Manuela Gretkowska, słynąca z ciętego języka i wygłaszania ostrych opinii, wydała właśnie nową książkę pod tytułem Kosmitka. Pisarka, podobnie jak poprzednio, walczy o prawa i przekonuje w ostrych słowach, że o macierzyństwie mogą decydować wyłącznie one same.
Gretkowska opowiedziała o książce w wywiadzie z Dziennikiem. Rozmowa zaczęła się od głośnej sprawy Natalii Przybysz, która przyznała się do dokonania aborcji na Słowacji:
_**Natalia Przybysz mówiąca szczerze, co myśli, wzbudziła hejt, w tym także hejt kobiet, ich pogardę, wyzwiska. Dlaczego? Dziewczyna wyrwała się z szeregu potulnych ofiar.**_ One tak nie potrafią albo nawet do głowy im to nie przyjdzie, bo są kobiecymi janczarami. Wmówiono im, że są lepsze, stojąc po stronie cnoty i patriarchatu. Mają jego wsparcie, samego pana Boga. Polska przecież graniczy z Niebem, nie z rozsądkiem - komentuje Gretkowska.
Kobiety zawsze decydowały o swoim macierzyństwie i tak będzie. Żadne biuro moralności, episkopatu nie zalęgnie się nam w waginie, żeby o tym decydować. Równie dobrze można by kierować ruchem planet. Roić sobie prawo zarządzania ciałami niebieskimi lub kobiecymi. To, co zrobiła Natalia Przybysz za rzeką na Słowacji, jest oczywiste, a za bałtycką kałużą na Północy, zamiast straszenia ją sędzią i sądem, dostałaby psychologów, lekarzy, opiekę i wsparcie.

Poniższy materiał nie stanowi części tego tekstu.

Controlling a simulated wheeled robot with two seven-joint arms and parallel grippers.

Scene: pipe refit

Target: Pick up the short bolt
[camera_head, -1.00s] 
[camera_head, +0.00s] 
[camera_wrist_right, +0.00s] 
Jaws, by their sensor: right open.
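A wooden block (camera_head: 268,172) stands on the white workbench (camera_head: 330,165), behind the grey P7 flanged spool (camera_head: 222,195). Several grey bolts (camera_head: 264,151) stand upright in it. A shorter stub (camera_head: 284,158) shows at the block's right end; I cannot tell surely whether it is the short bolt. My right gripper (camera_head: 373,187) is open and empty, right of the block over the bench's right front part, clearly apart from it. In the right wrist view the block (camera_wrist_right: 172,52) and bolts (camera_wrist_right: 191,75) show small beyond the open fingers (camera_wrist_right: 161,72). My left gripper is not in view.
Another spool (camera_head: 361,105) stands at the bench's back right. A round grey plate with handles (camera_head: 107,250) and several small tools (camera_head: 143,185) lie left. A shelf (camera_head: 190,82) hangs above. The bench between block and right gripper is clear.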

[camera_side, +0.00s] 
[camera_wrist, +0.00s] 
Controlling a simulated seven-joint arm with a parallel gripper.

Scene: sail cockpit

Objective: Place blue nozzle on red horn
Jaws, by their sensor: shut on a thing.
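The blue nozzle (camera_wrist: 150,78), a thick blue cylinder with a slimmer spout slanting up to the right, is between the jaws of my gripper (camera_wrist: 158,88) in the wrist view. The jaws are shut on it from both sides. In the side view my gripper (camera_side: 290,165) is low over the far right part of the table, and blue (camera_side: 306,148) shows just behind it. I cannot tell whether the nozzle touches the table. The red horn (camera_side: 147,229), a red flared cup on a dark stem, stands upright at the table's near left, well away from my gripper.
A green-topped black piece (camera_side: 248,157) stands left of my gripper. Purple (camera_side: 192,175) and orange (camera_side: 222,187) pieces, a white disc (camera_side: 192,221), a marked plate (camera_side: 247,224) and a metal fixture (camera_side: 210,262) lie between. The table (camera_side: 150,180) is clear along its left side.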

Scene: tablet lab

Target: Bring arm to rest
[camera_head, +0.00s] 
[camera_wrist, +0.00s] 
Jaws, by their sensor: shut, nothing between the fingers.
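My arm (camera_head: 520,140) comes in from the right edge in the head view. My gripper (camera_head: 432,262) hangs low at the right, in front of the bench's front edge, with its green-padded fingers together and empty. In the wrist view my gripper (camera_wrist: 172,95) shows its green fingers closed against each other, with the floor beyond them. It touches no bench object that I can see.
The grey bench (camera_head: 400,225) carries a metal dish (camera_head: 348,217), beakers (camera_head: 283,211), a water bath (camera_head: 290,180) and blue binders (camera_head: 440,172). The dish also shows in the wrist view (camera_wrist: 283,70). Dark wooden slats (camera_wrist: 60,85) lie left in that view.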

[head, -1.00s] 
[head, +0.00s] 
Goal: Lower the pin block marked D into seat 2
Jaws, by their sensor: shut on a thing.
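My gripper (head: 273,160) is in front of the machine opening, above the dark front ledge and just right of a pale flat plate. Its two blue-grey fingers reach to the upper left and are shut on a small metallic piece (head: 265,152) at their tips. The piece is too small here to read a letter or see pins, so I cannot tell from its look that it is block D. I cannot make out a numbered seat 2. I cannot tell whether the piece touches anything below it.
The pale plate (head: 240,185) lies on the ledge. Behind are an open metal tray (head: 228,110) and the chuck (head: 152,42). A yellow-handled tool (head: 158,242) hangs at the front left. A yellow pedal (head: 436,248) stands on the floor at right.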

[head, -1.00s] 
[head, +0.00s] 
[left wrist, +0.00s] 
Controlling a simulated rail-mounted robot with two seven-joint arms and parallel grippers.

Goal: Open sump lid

Polka nie jest bestią Babilonu, która chce wyszarpać z siebie dziecko i je pożreć. Niestety tak jesteśmy we własnym kraju traktowane. Jakby usunięcie ciąży było zabijaniem dzieci, sadystyczną przyjemnością, czy sportem. To świadczy o zupełnym niezrozumieniu, czym jest życie, realne, nie jakieś teoretycznie napoczęte. A najprostszym mechanizmem obrony przed tym, czego się nie rozumie, jest poniżanie albo ośmieszanie. Kobiety muszą mieć grubą skórę, a jak nie, to skafander kosmitki.
Zdaniem Gretkowskiej PiS nie docenił samodzielności kobiet. Jej zdaniem politycy uważają, że kobiety potrafią tylko powtarzać zdania zasłyszane od mężczyzn i księży:
Macierewicz zbroi do samoobrony, rozdaje broń, ale ty, babo, nie masz prawa sama bronić swojego prywatnego życia. W Polsce zajście w ciążę jest traktowane, jakby kobieta oberwała serią z karabinu maszynowego naładowanego spermą. Dostałaś po jajnikach, po macicy musisz rodzić - mówi Gretkowska. Twoje życie się kończy, i co z tego, że nie chcesz? Jesteś na służbie, narodu, katolicyzmu, nie w jednostkach samoobronny. Dzieci już w szkole uczą się, że dziewczynka, jeśli zajdzie w ciążę, przestaje być panią swojego ciała, bo tak mówią wartości. Jak możemy więc mówić o poczuciu własnej wartości czy szacunku, jeżeli kobieta nie ma prawa decydować o swoim życiu? Mówienie o tym jest bardzo ważne, żeby tej normalności kompletnie nie pogrzebać. Nowe pokolenie jest bardziej konserwatywne przez szkolne wychowanie.
Pisarka twierdzi, że ludzie walczący z aborcją są opętani chorą ideologią:
Jest wielka różnica między usunięciem embriona, nieświadomego płodu, a zabiciem noworodka czy czterolatki kopnięciem w brzuch. Dla chorej ideologii nie ma różnicy i ludzie ją wyznający są współwinni tym zbrodniom. Gdy kobieta w trzeźwym egoizmie chce ratować siebie przed niechcianym losem i decyduje się na aborcję, nazywamy ją morderczynią.
Cywilizacja śmierci to Polska, tu słowo "życie" jest straszakiem, bo śmierć już obcykaliśmy w wojnach i powstaniach, masowo. Natomiast z życiem dorosłym, odpowiedzialnym poradzić sobie bez ideologii i wódy nie umiemy od lat.